### Data supplied
▽

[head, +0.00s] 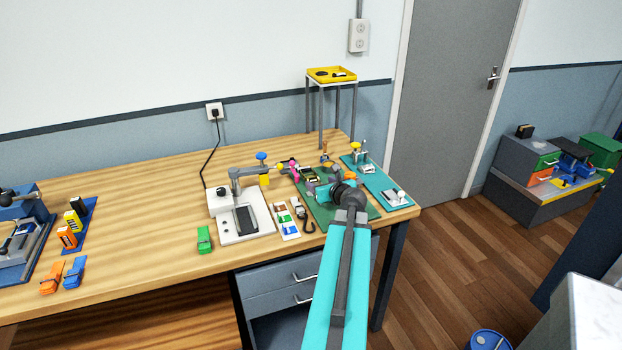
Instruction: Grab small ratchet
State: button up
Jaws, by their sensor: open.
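My gripper (306,174) is at the end of my teal and dark arm, over the dark green mat (352,214) near the bench's right end. It is small here and partly mixed with the parts around it. I cannot single out the small ratchet with certainty. A small silver and dark metal piece (367,169) lies on the teal mat (381,184) right of my gripper. Another pale metal piece (396,197) lies at that mat's near end. A dark hooked piece (301,213) lies left of the green mat. My gripper appears empty.
A white-based fixture (253,229) with a grey arm stands left of my gripper. A green block (204,240), orange buckle (51,278) and blue buckle (75,271) lie farther left. A yellow tray (333,73) tops a stand behind. The bench's middle left is clear.

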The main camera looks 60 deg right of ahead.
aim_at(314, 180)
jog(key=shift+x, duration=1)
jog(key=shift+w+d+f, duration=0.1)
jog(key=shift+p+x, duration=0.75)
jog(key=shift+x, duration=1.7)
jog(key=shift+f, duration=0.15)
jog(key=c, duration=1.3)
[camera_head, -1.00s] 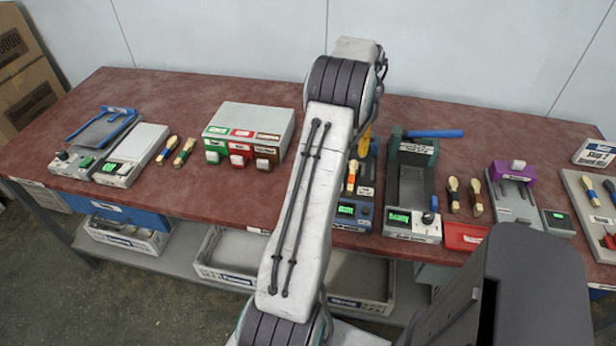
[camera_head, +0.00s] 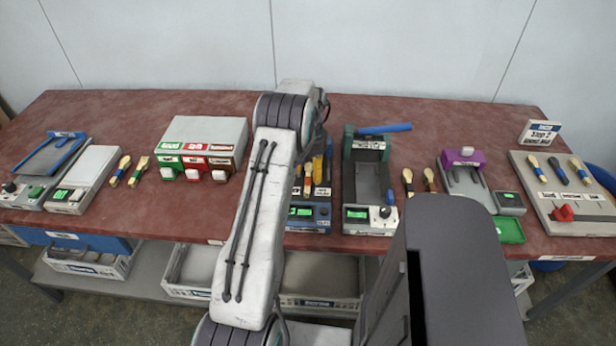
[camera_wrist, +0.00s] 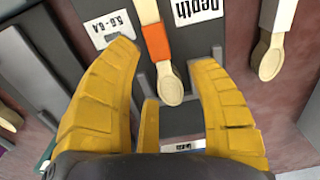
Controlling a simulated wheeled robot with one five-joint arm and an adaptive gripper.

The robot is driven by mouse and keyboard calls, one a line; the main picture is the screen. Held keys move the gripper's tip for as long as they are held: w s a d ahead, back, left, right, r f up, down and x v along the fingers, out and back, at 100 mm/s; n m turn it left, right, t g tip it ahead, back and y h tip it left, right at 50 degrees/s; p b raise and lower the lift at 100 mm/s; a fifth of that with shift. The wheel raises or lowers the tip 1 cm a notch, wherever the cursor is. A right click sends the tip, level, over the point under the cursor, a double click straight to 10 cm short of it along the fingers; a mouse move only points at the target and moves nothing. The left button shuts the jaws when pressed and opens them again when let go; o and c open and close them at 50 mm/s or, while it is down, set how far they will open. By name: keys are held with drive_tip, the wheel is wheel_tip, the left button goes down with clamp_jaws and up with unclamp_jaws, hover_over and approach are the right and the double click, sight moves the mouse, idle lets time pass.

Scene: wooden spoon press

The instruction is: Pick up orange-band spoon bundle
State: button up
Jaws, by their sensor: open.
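The orange-band spoon bundle (camera_wrist: 157,42) is in the wrist view, with pale wood, an orange band and a rounded bowl end. It lies on a dark device with a label reading "Depth". My gripper (camera_wrist: 165,55) is open, its yellow fingers on either side of the bundle in the picture. Whether they are level with it or above it I cannot tell. In the head view the bundle (camera_head: 308,180) shows on the blue device (camera_head: 322,210), beside my yellow gripper (camera_head: 318,168), which my arm partly hides.
A green press (camera_head: 366,170) with a blue handle stands just right. Other spoons (camera_head: 408,182) lie beside it; another spoon (camera_wrist: 272,58) is near my right finger. A grey box with coloured bins (camera_head: 205,140) stands left. Bare red tabletop (camera_head: 260,105) lies behind.

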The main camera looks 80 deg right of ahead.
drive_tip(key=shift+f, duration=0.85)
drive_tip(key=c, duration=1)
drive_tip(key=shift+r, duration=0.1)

△

### Stated exercise
Go through the listing above and write it out again exactly, dropping the pictures.

### Solved exercise
[head, +0.00s] 
Instruction: Grab small ratchet
State: button up
Jaws, by their sensor: open.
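My gripper (306,174) is at the end of my teal and dark arm, over the dark green mat (352,214) near the bench's right end. It is small here and partly mixed with the parts around it. I cannot single out the small ratchet with certainty. A small silver and dark metal piece (367,169) lies on the teal mat (381,184) right of my gripper. Another pale metal piece (396,197) lies at that mat's near end. A dark hooked piece (301,213) lies left of the green mat. My gripper appears empty.
A white-based fixture (253,229) with a grey arm stands left of my gripper. A green block (204,240), orange buckle (51,278) and blue buckle (75,271) lie farther left. A yellow tray (333,73) tops a stand behind. The bench's middle left is clear.

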The main camera looks 60 deg right of ahead.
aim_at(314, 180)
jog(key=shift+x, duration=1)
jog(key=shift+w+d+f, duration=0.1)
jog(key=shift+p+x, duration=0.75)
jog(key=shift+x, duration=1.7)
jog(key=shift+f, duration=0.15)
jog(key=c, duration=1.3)
[camera_head, -1.00s] 
[camera_head, +0.00s] 
[camera_wrist, +0.00s] 
Controlling a simulated wheeled robot with one five-joint arm and an adaptive gripper.

The robot is driven by mouse and keyboard calls, one a line; the main picture is the screen. Held keys move the gripper's tip for as long as they are held: w s a d ahead, back, left, right, r f up, down and x v along the fingers, out and back, at 100 mm/s; n m turn it left, right, t g tip it ahead, back and y h tip it left, right at 50 degrees/s; p b raise and lower the lift at 100 mm/s; a fifth of that with shift. The wheel raises or lowers the tip 1 cm a notch, wherever the cursor is. A right click sends the tip, level, over the point under the cursor, a double click straight to 10 cm short of it along the fingers; a mouse move only points at the target and moves nothing. The left button shuts the jaws when pressed and opens them again when let go; o and c open and close them at 50 mm/s or, while it is down, set how far they will open. By name: keys are held with drive_tip, the wheel is wheel_tip, the left button goes down with clamp_jaws and up with unclamp_jaws, hover_over and approach are the right and the double click, sight moves the mouse, idle lets time pass.

Scene: wooden spoon press

The instruction is: Pick up orange-band spoon bundle
State: button up
Jaws, by their sensor: open.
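The orange-band spoon bundle (camera_wrist: 157,42) is in the wrist view, with pale wood, an orange band and a rounded bowl end. It lies on a dark device with a label reading "Depth". My gripper (camera_wrist: 165,55) is open, its yellow fingers on either side of the bundle in the picture. Whether they are level with it or above it I cannot tell. In the head view the bundle (camera_head: 308,180) shows on the blue device (camera_head: 322,210), beside my yellow gripper (camera_head: 318,168), which my arm partly hides.
A green press (camera_head: 366,170) with a blue handle stands just right. Other spoons (camera_head: 408,182) lie beside it; another spoon (camera_wrist: 272,58) is near my right finger. A grey box with coloured bins (camera_head: 205,140) stands left. Bare red tabletop (camera_head: 260,105) lies behind.

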The main camera looks 80 deg right of ahead.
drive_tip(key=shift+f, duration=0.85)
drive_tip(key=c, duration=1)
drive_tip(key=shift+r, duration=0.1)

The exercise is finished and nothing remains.